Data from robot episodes
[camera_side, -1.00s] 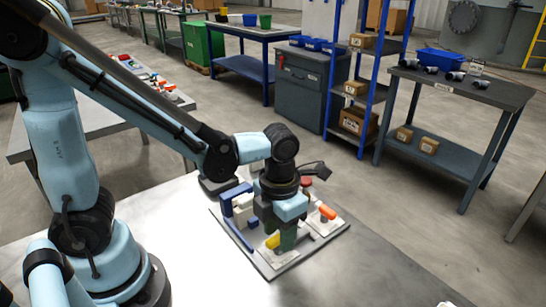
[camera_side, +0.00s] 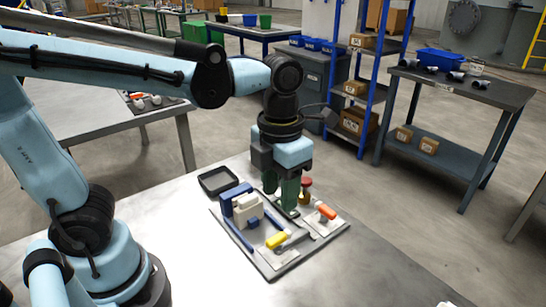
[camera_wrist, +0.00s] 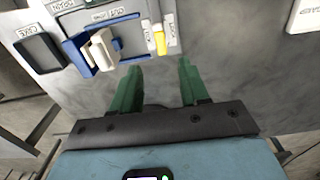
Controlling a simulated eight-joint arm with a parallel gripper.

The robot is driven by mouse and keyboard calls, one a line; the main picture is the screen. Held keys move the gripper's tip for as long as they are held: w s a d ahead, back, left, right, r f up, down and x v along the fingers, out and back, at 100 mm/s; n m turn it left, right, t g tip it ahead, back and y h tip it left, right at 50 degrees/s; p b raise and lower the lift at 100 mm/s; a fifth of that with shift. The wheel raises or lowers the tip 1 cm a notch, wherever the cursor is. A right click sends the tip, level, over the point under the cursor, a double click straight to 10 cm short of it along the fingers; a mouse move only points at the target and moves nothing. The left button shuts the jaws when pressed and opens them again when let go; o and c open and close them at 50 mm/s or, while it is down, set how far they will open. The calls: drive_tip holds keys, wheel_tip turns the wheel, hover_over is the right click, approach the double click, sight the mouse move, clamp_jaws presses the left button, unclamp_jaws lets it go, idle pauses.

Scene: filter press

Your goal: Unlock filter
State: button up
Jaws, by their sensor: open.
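The filter press is a blue frame (camera_side: 229,203) with a pale block of plates (camera_side: 247,208) on a light grey board (camera_side: 270,262). A yellow-handled lever (camera_side: 277,240) lies low at the front of the board; its yellow grip also shows in the wrist view (camera_wrist: 160,42). An orange handle (camera_side: 327,211) is at the board's right, with a red knob (camera_side: 305,183) behind. My gripper (camera_side: 281,196) is raised at the back of the press in the side view. Its green fingers are apart with nothing between them, also in the wrist view (camera_wrist: 158,84).
A black tray (camera_side: 218,181) sits left behind the board; a tray labelled "CAKE" shows in the wrist view (camera_wrist: 40,53). The steel table (camera_side: 200,280) is bare in front of the board. A shelf rack and another bench stand farther back.

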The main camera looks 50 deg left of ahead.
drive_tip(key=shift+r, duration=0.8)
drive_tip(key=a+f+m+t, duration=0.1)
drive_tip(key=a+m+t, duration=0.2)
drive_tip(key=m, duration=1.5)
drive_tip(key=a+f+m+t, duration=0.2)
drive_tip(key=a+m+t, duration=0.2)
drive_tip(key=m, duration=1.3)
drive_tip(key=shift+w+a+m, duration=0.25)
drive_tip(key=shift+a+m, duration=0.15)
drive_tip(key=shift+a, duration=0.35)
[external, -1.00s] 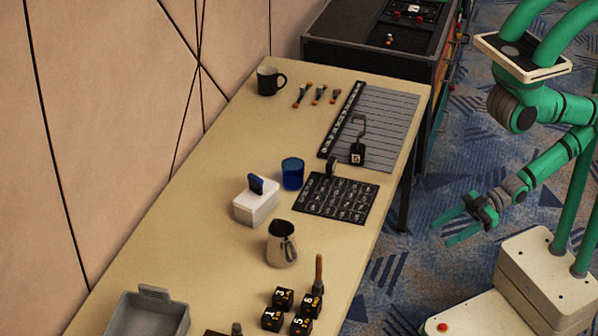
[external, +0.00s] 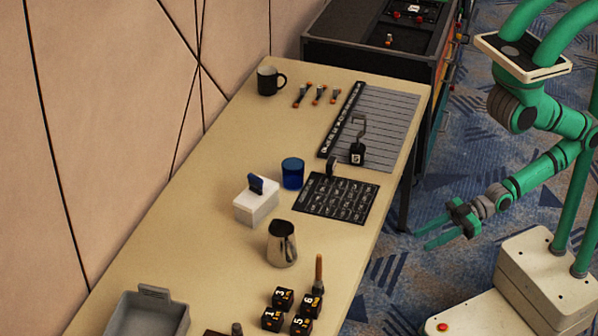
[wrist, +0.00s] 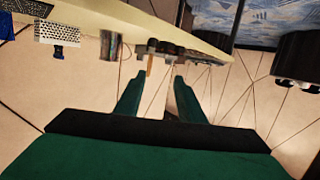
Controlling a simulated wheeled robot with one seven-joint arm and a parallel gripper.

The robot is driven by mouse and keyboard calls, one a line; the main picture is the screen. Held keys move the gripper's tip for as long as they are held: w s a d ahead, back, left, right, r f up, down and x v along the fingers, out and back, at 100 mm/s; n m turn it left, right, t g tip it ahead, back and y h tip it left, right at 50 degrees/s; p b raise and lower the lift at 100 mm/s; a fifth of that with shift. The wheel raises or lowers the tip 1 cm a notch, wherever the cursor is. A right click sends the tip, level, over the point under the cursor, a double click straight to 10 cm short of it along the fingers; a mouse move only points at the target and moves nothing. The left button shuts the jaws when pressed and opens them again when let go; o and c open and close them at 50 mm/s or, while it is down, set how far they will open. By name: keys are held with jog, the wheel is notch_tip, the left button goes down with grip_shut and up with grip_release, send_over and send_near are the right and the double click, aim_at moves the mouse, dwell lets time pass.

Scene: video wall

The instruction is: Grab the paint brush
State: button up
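A thin brown stick (external: 319,272), which looks like the handle of the paint brush, stands upright at the table's near right edge, beside several black numbered cubes (external: 283,298). In the wrist view a brown stick (wrist: 149,65) shows just beyond the fingertips, nearer the left finger. My gripper (external: 421,240) is open and empty, off the table to the right, apart from the stick. Its two green fingers also show spread in the wrist view (wrist: 158,76).
The table (external: 210,215) holds a metal pitcher (external: 281,245), a white box (external: 256,207), a blue cup (external: 292,173), a black calendar board (external: 336,196), a hook stand (external: 357,150), a mug (external: 267,82) and a grey tray (external: 145,315). Floor lies free between gripper and table.

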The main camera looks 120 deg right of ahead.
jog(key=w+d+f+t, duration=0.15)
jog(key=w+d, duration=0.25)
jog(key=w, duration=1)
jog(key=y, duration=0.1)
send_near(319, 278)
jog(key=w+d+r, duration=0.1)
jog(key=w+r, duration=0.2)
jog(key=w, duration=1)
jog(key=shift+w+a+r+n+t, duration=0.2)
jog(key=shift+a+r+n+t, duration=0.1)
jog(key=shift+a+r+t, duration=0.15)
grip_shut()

● **What is needed**: Working from the material above, state how many lines contain "Scene"; give only the number.

● **Finished exercise**: 2